* Dataset extract
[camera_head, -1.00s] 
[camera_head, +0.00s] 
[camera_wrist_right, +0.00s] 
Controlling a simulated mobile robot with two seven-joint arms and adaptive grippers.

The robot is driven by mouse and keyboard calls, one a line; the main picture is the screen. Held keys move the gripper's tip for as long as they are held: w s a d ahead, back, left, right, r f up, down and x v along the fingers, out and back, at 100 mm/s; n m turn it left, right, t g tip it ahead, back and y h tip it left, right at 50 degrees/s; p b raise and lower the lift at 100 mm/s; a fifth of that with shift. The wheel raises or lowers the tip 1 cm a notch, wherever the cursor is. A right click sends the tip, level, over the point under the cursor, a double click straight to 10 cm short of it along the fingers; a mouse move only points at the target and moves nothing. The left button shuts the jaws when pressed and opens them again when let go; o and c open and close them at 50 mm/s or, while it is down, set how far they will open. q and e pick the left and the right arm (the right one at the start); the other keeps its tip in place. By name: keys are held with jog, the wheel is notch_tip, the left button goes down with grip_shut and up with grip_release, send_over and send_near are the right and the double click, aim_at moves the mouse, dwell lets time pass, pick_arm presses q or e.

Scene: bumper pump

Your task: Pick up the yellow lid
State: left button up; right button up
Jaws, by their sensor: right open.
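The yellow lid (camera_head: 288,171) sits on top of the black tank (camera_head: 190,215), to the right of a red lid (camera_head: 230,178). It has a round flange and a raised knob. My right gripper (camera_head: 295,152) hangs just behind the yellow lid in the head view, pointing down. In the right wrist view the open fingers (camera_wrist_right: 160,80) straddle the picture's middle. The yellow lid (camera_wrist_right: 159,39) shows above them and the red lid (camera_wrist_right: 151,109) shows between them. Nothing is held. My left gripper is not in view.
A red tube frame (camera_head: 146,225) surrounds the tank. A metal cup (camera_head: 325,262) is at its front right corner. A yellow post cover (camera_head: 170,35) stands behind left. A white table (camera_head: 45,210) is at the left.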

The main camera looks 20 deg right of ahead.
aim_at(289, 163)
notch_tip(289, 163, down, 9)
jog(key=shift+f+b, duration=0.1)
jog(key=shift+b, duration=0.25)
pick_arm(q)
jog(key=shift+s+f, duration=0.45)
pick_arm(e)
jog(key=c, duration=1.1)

* The exercise
Extract every line from the one containing "Scene: bumper pump" through the last line of the data, inclusive, exactly as written.

* Exercise result
Scene: bumper pump

Your task: Pick up the yellow lid
State: left button up; right button up
Jaws, by their sensor: right open.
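The yellow lid (camera_head: 288,171) sits on top of the black tank (camera_head: 190,215), to the right of a red lid (camera_head: 230,178). It has a round flange and a raised knob. My right gripper (camera_head: 295,152) hangs just behind the yellow lid in the head view, pointing down. In the right wrist view the open fingers (camera_wrist_right: 160,80) straddle the picture's middle. The yellow lid (camera_wrist_right: 159,39) shows above them and the red lid (camera_wrist_right: 151,109) shows between them. Nothing is held. My left gripper is not in view.
A red tube frame (camera_head: 146,225) surrounds the tank. A metal cup (camera_head: 325,262) is at its front right corner. A yellow post cover (camera_head: 170,35) stands behind left. A white table (camera_head: 45,210) is at the left.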

The main camera looks 20 deg right of ahead.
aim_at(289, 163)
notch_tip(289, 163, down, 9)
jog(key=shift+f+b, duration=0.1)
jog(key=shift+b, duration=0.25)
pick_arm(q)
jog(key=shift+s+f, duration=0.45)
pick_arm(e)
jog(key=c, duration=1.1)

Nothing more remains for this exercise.